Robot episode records

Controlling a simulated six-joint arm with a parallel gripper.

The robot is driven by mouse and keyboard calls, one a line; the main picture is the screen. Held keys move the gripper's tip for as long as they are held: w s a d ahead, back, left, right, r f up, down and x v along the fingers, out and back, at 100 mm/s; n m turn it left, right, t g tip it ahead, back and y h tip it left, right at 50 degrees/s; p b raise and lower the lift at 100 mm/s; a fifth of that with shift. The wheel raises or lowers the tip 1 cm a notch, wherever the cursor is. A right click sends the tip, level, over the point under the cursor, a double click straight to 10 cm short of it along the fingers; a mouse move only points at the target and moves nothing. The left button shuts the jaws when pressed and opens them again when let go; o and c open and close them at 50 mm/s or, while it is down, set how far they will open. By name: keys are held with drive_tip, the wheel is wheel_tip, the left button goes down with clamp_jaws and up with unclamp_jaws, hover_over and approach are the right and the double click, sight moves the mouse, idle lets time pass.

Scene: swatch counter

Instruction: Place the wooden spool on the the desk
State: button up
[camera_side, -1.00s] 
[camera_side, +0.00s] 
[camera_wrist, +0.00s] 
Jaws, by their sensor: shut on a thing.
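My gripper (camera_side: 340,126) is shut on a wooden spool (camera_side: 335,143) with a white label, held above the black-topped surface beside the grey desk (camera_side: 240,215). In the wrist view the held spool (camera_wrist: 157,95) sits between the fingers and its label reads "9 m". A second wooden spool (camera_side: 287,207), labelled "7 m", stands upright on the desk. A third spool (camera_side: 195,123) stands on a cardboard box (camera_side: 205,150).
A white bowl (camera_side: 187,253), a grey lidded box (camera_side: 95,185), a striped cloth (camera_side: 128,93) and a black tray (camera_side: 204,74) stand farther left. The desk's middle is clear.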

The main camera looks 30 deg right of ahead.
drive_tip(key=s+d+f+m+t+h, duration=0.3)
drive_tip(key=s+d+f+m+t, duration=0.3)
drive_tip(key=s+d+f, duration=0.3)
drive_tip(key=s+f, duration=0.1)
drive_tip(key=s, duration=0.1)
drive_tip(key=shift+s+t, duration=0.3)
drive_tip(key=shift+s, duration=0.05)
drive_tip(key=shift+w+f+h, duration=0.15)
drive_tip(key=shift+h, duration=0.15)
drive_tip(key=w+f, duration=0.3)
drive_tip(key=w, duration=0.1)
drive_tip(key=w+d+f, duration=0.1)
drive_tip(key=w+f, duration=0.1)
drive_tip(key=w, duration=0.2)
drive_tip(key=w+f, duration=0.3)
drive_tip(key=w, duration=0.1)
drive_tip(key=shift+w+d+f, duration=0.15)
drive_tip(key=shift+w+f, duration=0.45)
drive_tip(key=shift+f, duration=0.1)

* * *

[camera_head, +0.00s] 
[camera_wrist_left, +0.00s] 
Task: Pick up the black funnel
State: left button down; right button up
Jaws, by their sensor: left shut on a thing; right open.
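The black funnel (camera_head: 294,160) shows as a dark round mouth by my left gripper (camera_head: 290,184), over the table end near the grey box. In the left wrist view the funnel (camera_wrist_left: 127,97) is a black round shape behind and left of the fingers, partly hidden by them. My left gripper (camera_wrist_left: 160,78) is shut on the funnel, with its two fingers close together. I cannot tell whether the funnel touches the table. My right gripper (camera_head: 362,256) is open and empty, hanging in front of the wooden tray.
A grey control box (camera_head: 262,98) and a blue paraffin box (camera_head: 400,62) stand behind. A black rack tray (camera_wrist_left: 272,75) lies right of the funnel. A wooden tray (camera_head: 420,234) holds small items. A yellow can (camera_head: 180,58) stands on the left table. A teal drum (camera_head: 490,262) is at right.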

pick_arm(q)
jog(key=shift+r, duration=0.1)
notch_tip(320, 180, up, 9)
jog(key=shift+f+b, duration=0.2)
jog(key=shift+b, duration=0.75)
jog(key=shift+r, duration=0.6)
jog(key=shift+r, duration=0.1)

AIM: Pull every line holding "button" out of the records.

COMPLETED EXERCISE:
The robot is driven by mouse and keyboard calls, one a line; the main picture is the screen. Held keys move the gripper's tip for as long as they are held: w s a d ahead, back, left, right, r f up, down and x v along the fingers, out and back, at 100 mm/s; n m turn it left, right, t g tip it ahead, back and y h tip it left, right at 50 degrees/s; p b raise and lower the lift at 100 mm/s; a fifth of that with shift. The wheel raises or lowers the tip 1 cm a notch, wherever the cursor is. A right click sends the tip, level, over the point under the cursor, a double click straight to 10 cm short of it along the fingers; a mouse move only points at the target and moves nothing. The left button shuts the jaws when pressed and opens them again when let go; o and c open and close them at 50 mm/s or, while it is down, set how far they will open. By name: keys are held with drive_tip, the wheel is wheel_tip, the left button goes down with clamp_jaws and up with unclamp_jaws, hover_over and approach are the right and the double click, sight moves the mouse, idle lets time pass.
State: button up
State: left button down; right button up

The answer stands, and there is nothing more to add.